2016/418 – Coding the Cosmos: A New Generation of Superstring Simulations
Advisors: Carlos Martins (IA U.Porto)
Cosmic strings arise naturally in many proposed theories of new physics beyond the standard model unifying the electroweak and strong interactions, as well as in many superstring inspired inflation models. In the latter case, fundamental superstrings produced in the very early universe may have stretched to macroscopic scales, in which case they are known as cosmic superstrings. If observed, these objects thus provide a unique window into the early universe and possibly string theory.
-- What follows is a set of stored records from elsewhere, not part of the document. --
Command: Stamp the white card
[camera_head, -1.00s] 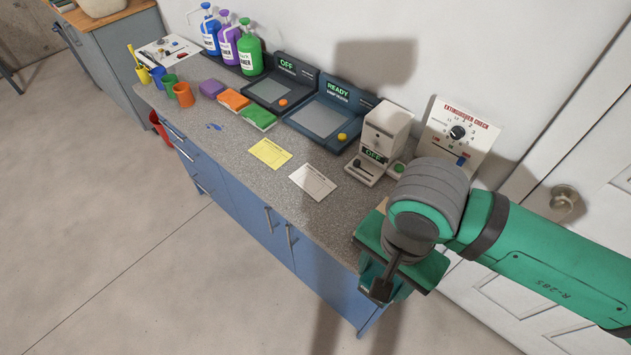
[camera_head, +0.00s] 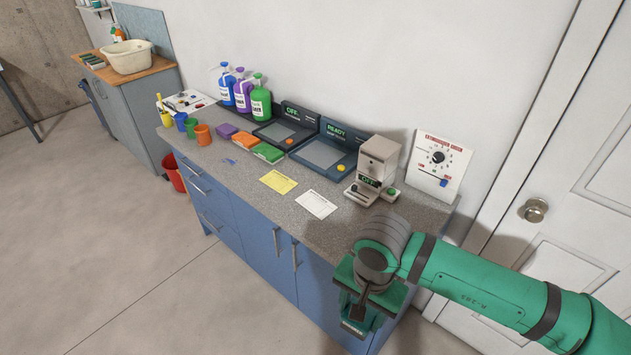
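The white card (camera_head: 316,205) lies flat on the speckled counter, right of a yellow card (camera_head: 278,181). A beige machine (camera_head: 379,160) with an "OFF" display, a small black lever and a green button stands behind and to the right of the white card; I cannot tell for sure that it is the stamp. My gripper (camera_head: 352,322) hangs at the counter's front right edge, to the right of and nearer than the white card, apart from it. Its fingertips are mostly hidden by its own body, so its opening does not show.
A blue-grey device (camera_head: 325,153) reads "READY"; a dark one (camera_head: 280,133) reads "OFF". Coloured pads, cups and bottles (camera_head: 261,103) fill the left and back. An extinguisher check panel (camera_head: 439,163) stands against the wall. The counter (camera_head: 262,206) is clear in front of the cards.

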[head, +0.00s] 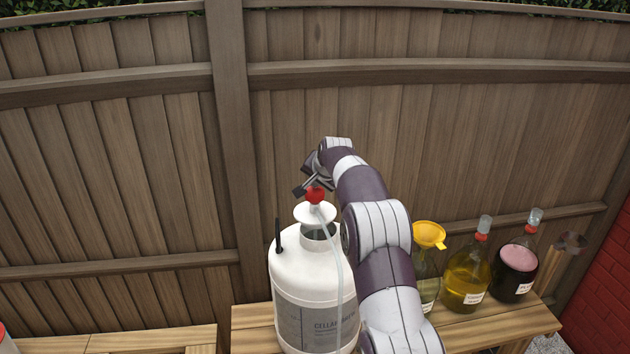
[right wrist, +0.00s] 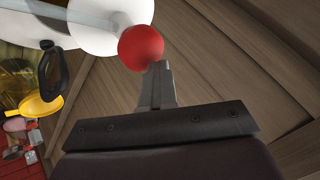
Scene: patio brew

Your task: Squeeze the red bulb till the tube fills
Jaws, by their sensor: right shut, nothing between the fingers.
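The red bulb (head: 315,195) sits on top of a white disc cap (head: 314,213) above the neck of a white keg (head: 300,278). A clear tube (head: 336,255) runs down from the cap along the keg's front. My right gripper (head: 300,190) is shut and empty, right beside the bulb at its upper left. In the right wrist view the red bulb (right wrist: 141,47) is just past the shut fingertips (right wrist: 157,68); I cannot tell whether they touch it. The tube (right wrist: 70,12) shows pale there. My left gripper is not in view.
A wooden bench (head: 470,330) carries the keg and several glass bottles. A yellow funnel (head: 429,235) sits in one bottle; a yellow-liquid jug (head: 466,280) and a dark jug (head: 514,272) stand farther right. A wooden fence (head: 130,150) rises close behind.
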Recent progress in CMB polarization and gravitational wave detection highlights how some of these scenarios can be constrained by high-resolution data. However, they also show that the current bottleneck is the lack of accurate high-resolution simulations of defect networks that can be used as templates for robust statistical analysis. This is expected to be an even bigger problem for next-generation facilities such as COrE+ and eLisa. This thesis will go significantly beyond the state-of-the-art and develop and implement a new generation of high-scalability HPC defect codes that will be able to match the sensitivity of ongoing and forthcoming observational searches.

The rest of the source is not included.